PROBLEM DETAILS: Locate and copy each line in the data that contains the word "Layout".

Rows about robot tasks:
=======

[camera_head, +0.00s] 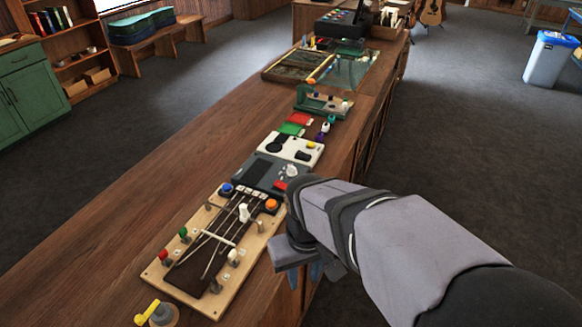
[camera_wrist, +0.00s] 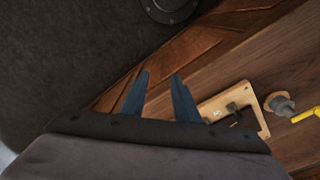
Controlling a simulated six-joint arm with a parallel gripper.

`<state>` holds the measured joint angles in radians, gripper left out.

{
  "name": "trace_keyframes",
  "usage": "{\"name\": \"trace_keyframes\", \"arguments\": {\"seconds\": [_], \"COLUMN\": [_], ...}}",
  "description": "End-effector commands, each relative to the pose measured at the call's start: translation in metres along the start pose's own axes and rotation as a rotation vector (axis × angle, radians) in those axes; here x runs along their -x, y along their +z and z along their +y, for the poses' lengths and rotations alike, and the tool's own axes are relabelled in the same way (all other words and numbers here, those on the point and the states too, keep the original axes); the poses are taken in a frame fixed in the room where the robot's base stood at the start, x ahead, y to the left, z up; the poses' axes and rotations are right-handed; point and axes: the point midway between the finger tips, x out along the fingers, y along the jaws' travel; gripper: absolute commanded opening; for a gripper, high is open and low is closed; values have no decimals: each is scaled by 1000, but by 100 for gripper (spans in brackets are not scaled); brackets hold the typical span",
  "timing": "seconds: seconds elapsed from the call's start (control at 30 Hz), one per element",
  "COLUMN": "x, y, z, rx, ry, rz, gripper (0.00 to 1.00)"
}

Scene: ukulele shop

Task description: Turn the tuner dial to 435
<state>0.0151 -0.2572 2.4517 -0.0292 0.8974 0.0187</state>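A grey device (camera_head: 262,171) with a dark display lies on the counter (camera_head: 120,240). It bears a white knob (camera_head: 292,171) and a red button (camera_head: 280,185); the knob may be the tuner dial, but no number is readable. My arm partly covers the device's right side. My gripper (camera_wrist: 160,76) is open and empty, its two blue-grey fingers apart in the wrist view. In the head view it hangs low by the counter's right edge, in front of the grey device, with its fingers mostly hidden. The grey device is not visible in the wrist view.
A wooden board (camera_head: 162,271) with strings, pegs and coloured buttons lies in front of the grey device. A yellow lever (camera_head: 147,312) on a round base stands nearest. Behind the device are a white box (camera_head: 290,147) and coloured cards (camera_head: 292,129). The counter's left side is clear.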

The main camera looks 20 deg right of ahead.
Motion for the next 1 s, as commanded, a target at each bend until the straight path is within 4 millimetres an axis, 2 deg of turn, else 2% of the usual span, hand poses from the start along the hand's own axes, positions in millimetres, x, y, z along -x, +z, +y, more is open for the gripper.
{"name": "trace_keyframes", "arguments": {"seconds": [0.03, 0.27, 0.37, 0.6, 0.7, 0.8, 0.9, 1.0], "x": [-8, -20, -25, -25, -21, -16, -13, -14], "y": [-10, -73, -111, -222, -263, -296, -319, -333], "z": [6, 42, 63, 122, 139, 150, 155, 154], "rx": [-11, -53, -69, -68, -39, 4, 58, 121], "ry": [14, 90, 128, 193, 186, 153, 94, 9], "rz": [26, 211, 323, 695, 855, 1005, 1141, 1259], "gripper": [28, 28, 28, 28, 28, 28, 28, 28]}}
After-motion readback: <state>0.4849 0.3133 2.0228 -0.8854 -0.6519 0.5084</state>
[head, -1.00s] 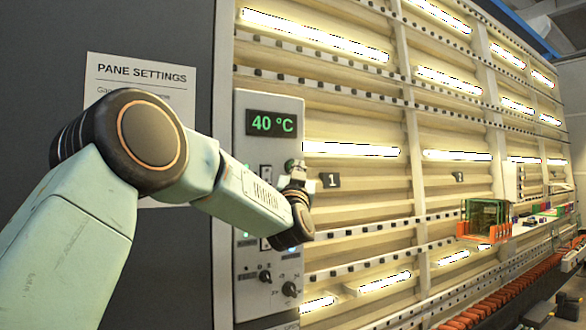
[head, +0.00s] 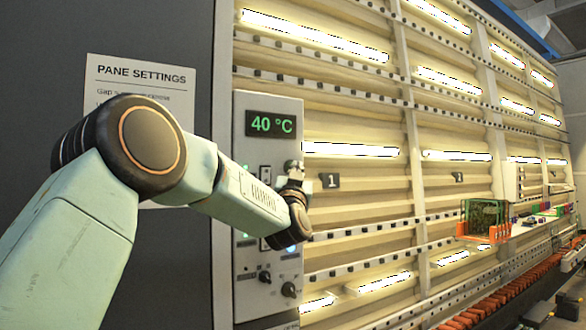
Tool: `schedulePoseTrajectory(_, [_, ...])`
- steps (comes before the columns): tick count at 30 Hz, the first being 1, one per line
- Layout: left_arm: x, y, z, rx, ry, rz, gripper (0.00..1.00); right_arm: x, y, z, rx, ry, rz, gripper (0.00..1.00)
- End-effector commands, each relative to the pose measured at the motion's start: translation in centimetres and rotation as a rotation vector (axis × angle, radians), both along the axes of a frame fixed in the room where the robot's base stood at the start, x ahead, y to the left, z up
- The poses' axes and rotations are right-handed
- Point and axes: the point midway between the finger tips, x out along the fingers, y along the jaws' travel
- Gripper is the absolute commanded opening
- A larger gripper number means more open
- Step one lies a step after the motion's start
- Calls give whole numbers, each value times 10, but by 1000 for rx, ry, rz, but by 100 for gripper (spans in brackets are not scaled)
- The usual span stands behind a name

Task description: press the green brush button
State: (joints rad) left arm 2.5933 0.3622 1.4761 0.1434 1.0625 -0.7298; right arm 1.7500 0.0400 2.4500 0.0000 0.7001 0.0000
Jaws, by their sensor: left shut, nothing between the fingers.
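The grey control panel (head: 267,285) stands upright on the front of the washer, with a green 40 °C display (head: 271,123) near its top. My left gripper (head: 293,166) is shut and empty in front of the panel's right side, below the display. Its fingers point up along the panel. I cannot make out the green brush button clearly; the gripper and wrist cover part of the button area. I cannot tell whether the fingertips touch the panel. My right gripper is not in view.
Two black knobs (head: 289,289) sit low on the panel. A paper sign (head: 140,75) reading PANE SETTINGS hangs on the dark wall at left. The washer's lit panels (head: 350,120) stretch right, with an orange-edged rack (head: 484,230) farther along.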

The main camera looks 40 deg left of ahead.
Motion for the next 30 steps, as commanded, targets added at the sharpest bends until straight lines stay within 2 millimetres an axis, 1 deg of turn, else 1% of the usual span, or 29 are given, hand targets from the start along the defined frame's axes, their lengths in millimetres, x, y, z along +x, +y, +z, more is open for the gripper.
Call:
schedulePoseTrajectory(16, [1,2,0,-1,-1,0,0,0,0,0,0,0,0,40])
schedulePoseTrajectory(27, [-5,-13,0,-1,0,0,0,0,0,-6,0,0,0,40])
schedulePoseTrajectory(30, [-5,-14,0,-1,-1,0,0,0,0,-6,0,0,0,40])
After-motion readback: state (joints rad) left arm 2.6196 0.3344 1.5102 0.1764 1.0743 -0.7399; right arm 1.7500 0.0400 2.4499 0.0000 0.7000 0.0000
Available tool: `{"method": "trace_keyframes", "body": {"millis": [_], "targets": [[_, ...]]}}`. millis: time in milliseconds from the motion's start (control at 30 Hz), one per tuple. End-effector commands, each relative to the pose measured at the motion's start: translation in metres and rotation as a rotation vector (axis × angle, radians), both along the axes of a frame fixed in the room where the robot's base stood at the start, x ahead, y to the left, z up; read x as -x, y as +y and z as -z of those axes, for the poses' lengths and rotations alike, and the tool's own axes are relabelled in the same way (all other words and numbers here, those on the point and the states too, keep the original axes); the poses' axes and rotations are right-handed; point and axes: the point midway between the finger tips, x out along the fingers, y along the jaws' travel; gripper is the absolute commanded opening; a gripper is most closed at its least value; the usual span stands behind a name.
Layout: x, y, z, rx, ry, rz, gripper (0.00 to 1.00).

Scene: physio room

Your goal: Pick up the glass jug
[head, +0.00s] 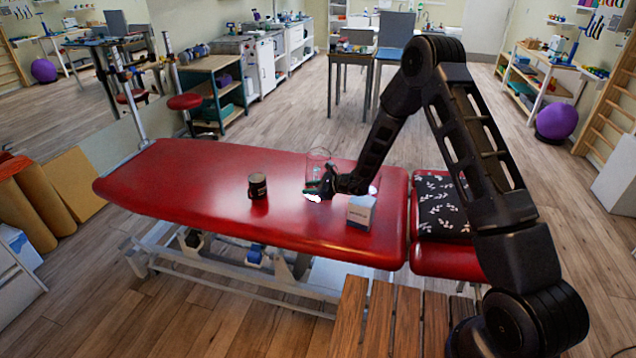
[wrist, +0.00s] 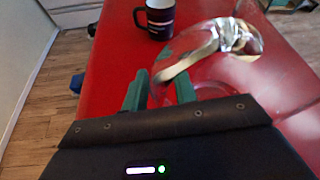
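The clear glass jug (head: 319,158) stands on the red treatment table (head: 190,185). In the wrist view the jug's curved handle (wrist: 190,62) reaches back toward my gripper (wrist: 160,88). The two green fingers are apart, with the lower end of the handle showing between or just in front of them. I cannot tell whether they touch the glass. In the head view my gripper (head: 318,187) is low over the table at the jug's near side, hiding part of it.
A dark mug (head: 257,187) stands left of the jug and also shows in the wrist view (wrist: 160,18). A black patterned cushion (head: 442,205) lies farther right. The table's left part is clear.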

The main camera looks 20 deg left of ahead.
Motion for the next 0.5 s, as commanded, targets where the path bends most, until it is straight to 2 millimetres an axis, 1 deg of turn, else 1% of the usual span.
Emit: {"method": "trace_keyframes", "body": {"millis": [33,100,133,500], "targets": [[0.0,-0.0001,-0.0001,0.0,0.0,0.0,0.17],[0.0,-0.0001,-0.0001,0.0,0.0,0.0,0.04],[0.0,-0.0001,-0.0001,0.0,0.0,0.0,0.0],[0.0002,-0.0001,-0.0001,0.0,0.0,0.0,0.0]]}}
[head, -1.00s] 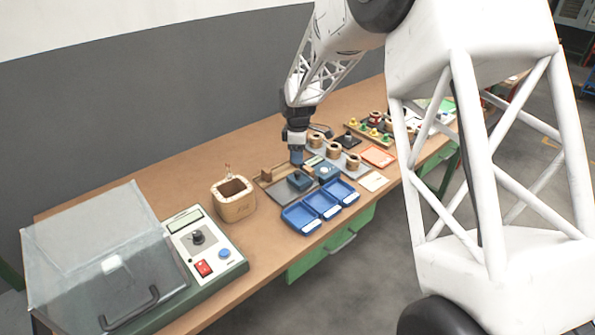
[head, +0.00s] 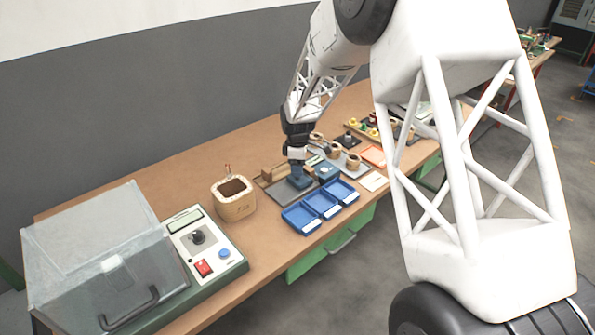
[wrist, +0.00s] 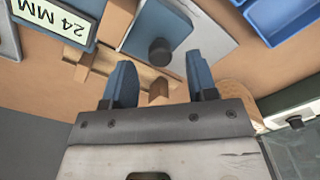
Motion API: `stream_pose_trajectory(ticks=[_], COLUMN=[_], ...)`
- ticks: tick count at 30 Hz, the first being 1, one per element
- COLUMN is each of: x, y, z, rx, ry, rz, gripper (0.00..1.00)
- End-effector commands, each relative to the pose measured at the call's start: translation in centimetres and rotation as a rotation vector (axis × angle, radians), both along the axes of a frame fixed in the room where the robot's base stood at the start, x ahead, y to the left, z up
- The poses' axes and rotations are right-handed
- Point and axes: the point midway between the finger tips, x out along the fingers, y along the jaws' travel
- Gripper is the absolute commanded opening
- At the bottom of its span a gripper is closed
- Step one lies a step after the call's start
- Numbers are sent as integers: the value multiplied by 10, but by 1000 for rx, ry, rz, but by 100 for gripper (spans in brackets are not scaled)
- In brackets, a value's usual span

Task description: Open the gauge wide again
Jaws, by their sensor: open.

=======

TASK SOLUTION:
- Layout: left_arm: x, y, z, rx, ry, rz, gripper (0.00..1.00); right_arm: x, y, z, rx, ry, rz, gripper (0.00..1.00)
Layout: x, y, z, rx, ry, rz, gripper (0.00 to 1.00).

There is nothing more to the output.